Using the records provided below, locate and copy each line that contains the word "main".

╭──

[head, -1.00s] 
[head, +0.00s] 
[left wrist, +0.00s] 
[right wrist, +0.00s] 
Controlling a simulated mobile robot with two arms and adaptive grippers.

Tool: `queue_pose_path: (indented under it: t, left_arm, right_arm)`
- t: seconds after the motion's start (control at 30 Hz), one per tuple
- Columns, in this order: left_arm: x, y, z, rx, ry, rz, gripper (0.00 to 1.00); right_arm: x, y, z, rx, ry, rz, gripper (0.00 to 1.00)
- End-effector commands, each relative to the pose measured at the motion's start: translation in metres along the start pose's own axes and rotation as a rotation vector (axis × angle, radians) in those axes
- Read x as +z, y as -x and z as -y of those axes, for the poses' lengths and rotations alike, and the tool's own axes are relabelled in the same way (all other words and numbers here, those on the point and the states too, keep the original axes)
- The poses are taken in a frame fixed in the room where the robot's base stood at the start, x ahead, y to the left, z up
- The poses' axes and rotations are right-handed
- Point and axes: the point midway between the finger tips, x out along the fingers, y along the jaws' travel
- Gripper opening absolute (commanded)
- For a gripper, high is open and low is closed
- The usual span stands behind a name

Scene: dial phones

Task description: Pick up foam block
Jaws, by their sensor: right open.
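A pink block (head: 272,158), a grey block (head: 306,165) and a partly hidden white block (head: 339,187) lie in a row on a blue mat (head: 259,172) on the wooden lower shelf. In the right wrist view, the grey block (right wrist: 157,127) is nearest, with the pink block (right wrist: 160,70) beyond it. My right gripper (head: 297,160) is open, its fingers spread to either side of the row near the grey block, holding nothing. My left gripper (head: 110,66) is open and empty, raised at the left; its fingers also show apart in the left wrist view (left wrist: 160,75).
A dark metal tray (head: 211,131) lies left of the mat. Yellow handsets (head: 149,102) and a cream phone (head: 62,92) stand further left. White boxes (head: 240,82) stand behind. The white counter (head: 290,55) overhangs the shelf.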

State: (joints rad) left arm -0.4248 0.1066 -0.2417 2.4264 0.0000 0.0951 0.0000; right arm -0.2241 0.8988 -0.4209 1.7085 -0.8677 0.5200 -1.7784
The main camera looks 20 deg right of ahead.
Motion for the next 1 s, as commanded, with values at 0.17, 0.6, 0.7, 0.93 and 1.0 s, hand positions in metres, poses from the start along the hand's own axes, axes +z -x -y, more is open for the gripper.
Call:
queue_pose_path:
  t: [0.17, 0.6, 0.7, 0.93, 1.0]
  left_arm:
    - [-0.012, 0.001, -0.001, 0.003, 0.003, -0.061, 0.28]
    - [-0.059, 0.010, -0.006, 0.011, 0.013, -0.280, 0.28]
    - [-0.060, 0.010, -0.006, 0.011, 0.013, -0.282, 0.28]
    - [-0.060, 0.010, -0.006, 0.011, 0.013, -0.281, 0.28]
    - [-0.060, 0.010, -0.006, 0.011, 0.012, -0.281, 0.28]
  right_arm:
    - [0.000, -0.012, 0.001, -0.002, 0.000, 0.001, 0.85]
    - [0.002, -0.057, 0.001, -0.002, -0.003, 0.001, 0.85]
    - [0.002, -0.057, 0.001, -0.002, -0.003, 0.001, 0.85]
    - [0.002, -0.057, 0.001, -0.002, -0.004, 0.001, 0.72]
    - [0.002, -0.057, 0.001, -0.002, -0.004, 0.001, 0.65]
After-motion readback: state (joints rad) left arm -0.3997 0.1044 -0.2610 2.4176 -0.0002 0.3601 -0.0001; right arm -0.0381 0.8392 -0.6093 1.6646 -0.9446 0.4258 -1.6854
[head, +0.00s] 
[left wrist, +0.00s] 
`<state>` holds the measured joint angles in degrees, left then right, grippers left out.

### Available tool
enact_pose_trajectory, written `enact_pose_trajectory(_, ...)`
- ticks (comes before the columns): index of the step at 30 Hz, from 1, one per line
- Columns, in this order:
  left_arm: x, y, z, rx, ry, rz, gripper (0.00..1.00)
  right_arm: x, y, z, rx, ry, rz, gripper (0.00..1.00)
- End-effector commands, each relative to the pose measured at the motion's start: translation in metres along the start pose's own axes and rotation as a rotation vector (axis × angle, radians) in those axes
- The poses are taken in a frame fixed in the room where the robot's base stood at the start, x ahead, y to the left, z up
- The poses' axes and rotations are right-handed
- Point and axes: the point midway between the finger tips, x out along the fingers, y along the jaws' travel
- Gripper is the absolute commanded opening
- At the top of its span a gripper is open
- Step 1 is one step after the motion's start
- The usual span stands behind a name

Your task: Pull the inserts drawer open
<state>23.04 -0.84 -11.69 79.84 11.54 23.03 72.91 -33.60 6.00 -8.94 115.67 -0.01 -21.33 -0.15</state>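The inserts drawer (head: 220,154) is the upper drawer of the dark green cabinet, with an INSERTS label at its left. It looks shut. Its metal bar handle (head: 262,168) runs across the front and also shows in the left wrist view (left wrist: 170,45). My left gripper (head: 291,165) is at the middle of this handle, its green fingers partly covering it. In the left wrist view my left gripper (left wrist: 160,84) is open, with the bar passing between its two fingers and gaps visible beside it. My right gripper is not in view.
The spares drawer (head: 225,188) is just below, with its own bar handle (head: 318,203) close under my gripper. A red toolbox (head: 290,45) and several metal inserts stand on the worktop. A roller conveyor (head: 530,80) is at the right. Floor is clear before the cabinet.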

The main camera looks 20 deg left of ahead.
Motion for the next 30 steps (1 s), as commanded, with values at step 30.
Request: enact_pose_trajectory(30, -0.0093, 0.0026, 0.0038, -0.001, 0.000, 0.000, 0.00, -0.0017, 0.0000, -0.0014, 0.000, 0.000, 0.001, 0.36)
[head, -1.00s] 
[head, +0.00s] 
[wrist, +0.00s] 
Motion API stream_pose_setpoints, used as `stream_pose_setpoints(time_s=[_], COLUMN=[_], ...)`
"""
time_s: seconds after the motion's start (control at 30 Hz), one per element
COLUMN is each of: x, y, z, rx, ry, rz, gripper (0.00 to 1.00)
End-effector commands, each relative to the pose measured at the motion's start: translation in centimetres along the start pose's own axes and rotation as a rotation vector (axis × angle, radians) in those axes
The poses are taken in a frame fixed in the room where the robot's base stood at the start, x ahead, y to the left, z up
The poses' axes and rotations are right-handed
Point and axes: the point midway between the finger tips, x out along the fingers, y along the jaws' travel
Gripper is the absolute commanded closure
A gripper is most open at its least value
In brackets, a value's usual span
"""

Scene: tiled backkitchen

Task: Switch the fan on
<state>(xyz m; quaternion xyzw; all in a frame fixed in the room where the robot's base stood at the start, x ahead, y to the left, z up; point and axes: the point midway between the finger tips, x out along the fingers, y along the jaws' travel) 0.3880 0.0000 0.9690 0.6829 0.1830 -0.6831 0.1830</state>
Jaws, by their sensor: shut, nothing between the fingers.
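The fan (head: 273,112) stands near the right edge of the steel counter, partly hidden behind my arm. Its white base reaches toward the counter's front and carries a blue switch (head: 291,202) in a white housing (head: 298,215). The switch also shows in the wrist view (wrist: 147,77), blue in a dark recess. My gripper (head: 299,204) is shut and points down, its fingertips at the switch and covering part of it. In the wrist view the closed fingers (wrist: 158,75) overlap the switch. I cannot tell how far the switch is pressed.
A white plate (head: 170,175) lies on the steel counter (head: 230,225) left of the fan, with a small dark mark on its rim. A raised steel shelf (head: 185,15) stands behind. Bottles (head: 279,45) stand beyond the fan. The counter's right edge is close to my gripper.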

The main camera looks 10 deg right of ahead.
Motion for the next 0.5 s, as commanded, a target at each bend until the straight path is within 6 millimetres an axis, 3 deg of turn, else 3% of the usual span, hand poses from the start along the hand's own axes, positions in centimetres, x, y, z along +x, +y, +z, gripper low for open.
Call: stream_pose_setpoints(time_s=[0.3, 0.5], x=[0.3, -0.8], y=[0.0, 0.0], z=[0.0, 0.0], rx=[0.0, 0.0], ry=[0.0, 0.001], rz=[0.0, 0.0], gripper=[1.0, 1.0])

╰──

▶ _CORRECT RESPONSE_:
The main camera looks 20 deg right of ahead.
The main camera looks 20 deg left of ahead.
The main camera looks 10 deg right of ahead.

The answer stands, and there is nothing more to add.